▶ **Dataset excerpt**
-----

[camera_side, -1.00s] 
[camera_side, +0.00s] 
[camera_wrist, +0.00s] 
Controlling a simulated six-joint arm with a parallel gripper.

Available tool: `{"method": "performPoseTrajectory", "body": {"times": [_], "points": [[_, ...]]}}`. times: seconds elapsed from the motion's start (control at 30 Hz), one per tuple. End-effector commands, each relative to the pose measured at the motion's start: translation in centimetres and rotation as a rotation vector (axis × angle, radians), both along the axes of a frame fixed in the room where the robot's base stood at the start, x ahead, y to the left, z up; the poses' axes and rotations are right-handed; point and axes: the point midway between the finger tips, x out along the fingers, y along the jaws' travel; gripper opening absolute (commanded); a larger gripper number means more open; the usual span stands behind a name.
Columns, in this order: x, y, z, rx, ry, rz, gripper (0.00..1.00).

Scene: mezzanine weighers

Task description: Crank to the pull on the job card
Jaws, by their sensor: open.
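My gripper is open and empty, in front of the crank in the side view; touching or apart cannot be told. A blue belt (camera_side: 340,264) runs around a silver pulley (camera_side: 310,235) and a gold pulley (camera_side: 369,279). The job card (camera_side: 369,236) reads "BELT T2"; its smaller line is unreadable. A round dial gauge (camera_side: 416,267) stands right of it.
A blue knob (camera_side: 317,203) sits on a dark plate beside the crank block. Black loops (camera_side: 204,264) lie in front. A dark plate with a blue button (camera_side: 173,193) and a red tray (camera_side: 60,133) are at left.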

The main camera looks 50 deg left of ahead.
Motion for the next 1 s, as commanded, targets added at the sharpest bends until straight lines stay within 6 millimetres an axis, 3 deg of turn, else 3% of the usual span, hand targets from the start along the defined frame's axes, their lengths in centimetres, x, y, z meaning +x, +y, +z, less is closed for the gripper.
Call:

-----

▶ **Work to complete**
Output all of the data again. Match it exactly.

▶ **The completed task**
[camera_side, -1.00s] 
[camera_side, +0.00s] 
[camera_wrist, +0.00s] 
Controlling a simulated six-joint arm with a parallel gripper.

Available tool: `{"method": "performPoseTrajectory", "body": {"times": [_], "points": [[_, ...]]}}`. times: seconds elapsed from the motion's start (control at 30 Hz), one per tuple. End-effector commands, each relative to the pose measured at the motion's start: translation in centimetres and rotation as a rotation vector (axis × angle, radians), both along the axes of a frame fixed in the room where the robot's base stood at the start, x ahead, y to the left, z up; the poses' axes and rotations are right-handed; point and axes: the point midway between the finger tips, x out along the fingers, y along the jaws' travel; gripper opening absolute (commanded); a larger gripper number means more open; the usual span stands behind a name.
Columns, in this order: x, y, z, rx, ry, rz, gripper (0.00..1.00).

Scene: mezzanine weighers

Task description: Crank to the pull on the job card
Jaws, by their sensor: open.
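My gripper is open and empty, in front of the crank in the side view; touching or apart cannot be told. A blue belt (camera_side: 340,264) runs around a silver pulley (camera_side: 310,235) and a gold pulley (camera_side: 369,279). The job card (camera_side: 369,236) reads "BELT T2"; its smaller line is unreadable. A round dial gauge (camera_side: 416,267) stands right of it.
A blue knob (camera_side: 317,203) sits on a dark plate beside the crank block. Black loops (camera_side: 204,264) lie in front. A dark plate with a blue button (camera_side: 173,193) and a red tray (camera_side: 60,133) are at left.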

The main camera looks 50 deg left of ahead.
Motion for the next 1 s, as commanded, targets added at the sharpest bends until straight lines stay within 6 millimetres an axis, 3 deg of turn, else 3% of the usual span, hand targets from the start along the defined frame's axes, their lengths in centimetres, x, y, z meaning +x, +y, +z, less is closed for the gripper.
Call:

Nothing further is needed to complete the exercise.